Whiskey of the Week: Blue Run elbowed its way into the high-end bourbon world. Is it worth $100+?

Does bourbon need a SNKRS-type hype cycle of artificial scarcity and big prices?

The high-end whiskey market is, frankly, a little bit stupid right now.

It has been for a while. Blanton’s, for example, used to be a pretty good bourbon you could find many places for around $48 a bottle a decade ago. Now it’s mostly relegated to resale markets at prices that in no way reflect the good, not incredible spirit within.

Needless to say, this demand for high quality whiskey that doesn’t necessarily have to be elite has spurred a rash of new contenders to a crowded field. On one hand, they’re pushing the average bottle price higher and higher and creating a swelling tide of prices that don’t always equate to the booze you’re getting. On the other, if they’re filling that void while, say Four Roses or Rare Breed, can stay affordable and folks are content dropping $100-plus on a bottle, well, godspeed.

This is where Blue Run comes in.

Its inaugural offering was a 13-year bourbon that clocks in at $175. What’s the history behind that price point? What’s the story that goes into each cask? What’s the tale bourbon nerds can tell when they break at the bottle at a party? Well, uh, there isn’t really anything truly unique other than the fact it looks expensive, and is.

An old, esteemed whiskey head (Jim Rutledge) joined forces with a new, rising whiskey head (Shaylyn Gammon) and together they blend bourbons distilled elsewhere. The founders behind the spirit are exactly the types you’d expect to bring SNKRS-type drops and limited releases to the world of high-end whiskey; bourbon-loving executives who saw an opportunity.

Blue Run wants to create an exclusive world unto itself despite lacking the history of other exclusive spirits. Or, barring that, they just want you to drop three figures on a fifth of booze.

That’s a frustrating place to start, but none of it matters if the bourbon itself is good. Today’s review is a bottle of the high rye whiskey, second batch. Let’s see if it’s worth the $100 price tag.

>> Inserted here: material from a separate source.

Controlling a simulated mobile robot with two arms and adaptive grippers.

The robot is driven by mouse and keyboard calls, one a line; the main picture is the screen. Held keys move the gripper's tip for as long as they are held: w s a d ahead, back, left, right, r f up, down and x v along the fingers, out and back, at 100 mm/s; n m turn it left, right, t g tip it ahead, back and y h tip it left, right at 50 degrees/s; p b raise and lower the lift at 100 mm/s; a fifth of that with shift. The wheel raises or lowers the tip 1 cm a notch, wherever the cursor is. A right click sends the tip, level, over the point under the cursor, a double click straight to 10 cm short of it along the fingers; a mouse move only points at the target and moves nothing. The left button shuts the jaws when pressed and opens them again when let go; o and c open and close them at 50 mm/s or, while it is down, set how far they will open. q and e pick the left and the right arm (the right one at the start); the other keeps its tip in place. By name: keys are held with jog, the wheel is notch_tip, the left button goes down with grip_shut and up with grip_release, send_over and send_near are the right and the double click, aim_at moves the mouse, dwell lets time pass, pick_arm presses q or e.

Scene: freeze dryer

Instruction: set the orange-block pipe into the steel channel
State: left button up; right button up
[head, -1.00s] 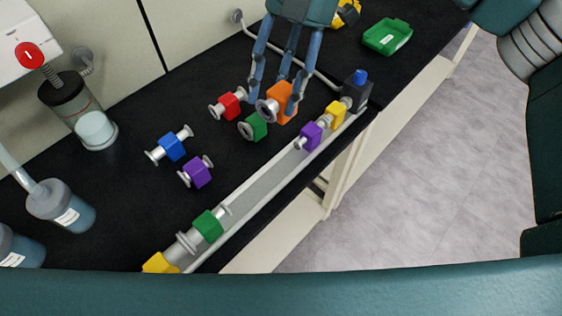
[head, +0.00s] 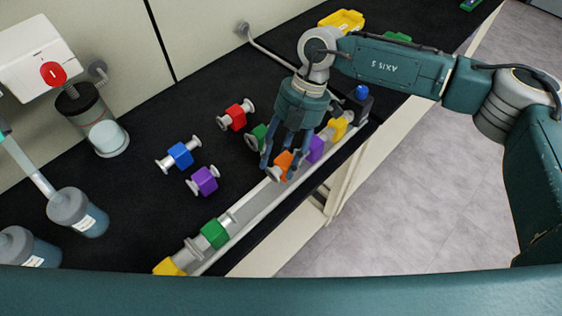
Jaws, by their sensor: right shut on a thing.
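The orange-block pipe (head: 282,164) has an orange block with a grey flanged end. My right gripper (head: 281,163) is shut on it, with its fingers around the block. The pipe is over or in the steel channel (head: 248,215), just lower left of the purple-block pipe (head: 316,148) there; I cannot tell whether it touches the channel floor. The channel also holds a yellow-block pipe (head: 338,127) near its upper end, and a green-block pipe (head: 214,233) and another yellow block (head: 170,266) near its lower end. My left gripper is not in view.
Loose on the black bench are a red-block pipe (head: 235,117), a blue-block pipe (head: 180,155), a purple-block pipe (head: 203,181) and a partly hidden green-block pipe (head: 259,136). Bottles and a glass vessel (head: 106,136) stand at the left. A yellow tray (head: 342,20) is at the back.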

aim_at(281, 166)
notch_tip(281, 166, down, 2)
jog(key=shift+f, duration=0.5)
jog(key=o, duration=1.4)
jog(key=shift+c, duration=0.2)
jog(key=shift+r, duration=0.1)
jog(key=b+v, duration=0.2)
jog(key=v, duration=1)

Blue Run high rye whiskey: B+

In fairness, Blue Run — a product name merely one letter away from being “the wine so bad it made the news” — looks like a premium drink. The bottle is lovely, with a pearlescent butterfly front and center. At 111 proof it promises cask strength goodness and a rich, mahogany color that suggests it had plenty of time to sit and think about what it did in oak barrels.

The smell off the top is unmistakably boozy but complex. There’s a lot of fruit hiding under the grain, along with a little spice. Maybe nutmeg? Cinnamon? Something comforting.

There’s some definite heat involved which, at 55.5 percent alcohol, duh. But it’s not overpowering and there are plenty of intricate flavors underneath. Some of those sweet stone fruits, a little spice and some dry sugar to close things out. There’s a little bit of cinnamon toast to the whole proceeding, which you have to search for but I swear it’s there.

It’s good bourbon. Maybe not $100 bourbon, but that’s the world we live in. I’m gonna add an ice cube because that’s a thing I enjoy. Feel free to mock me.

Blue Run high rye whiskey on ice: B+

The ice softens the profile without taking away those deeply ingrained flavors. That makes a heavy spirit easier to sip, though you don’t get quite the same profile and intensity of the unadjusted pour. I like it roughly as much as the straight pour; you lose some of the stuff that makes it interesting, but it’s an easier, smoother sip with solid replay value. As long as you have at least $85 (depending on your local package store) for the next bottle.

The question isn’t whether Blue Run is good. A bunch of rich executives got together and ensured it would be, at the very least, above average. The question is whether it’s worth premium sneaker prices and the hype of bourbon’s next big thing.

After drinking a similar new(ish), high-priced bottle in Kentucky Owl, I’m not sure it is. It’s a proper sip that fits alongside ryes at half the price. If you’re asking me whether I’d buy this at $100 or Limousin Rye for $35 to $45, I’m gonna roll with Limousin every time.

Would I drink it instead of a Hamm’s?

This a pass/fail mechanism where I compare whatever I’m drinking to my baseline cheap beer. That’s the standby from the land of sky-blue waters, Hamm’s. So the question to answer is: on a typical day, would I drink Blue Run High Rye over a cold can of Hamm’s?

Oh, absolutely. But I could get 200 cans of Hamm’s for the starting price of a Blue Run bottle, so this feels… unfair.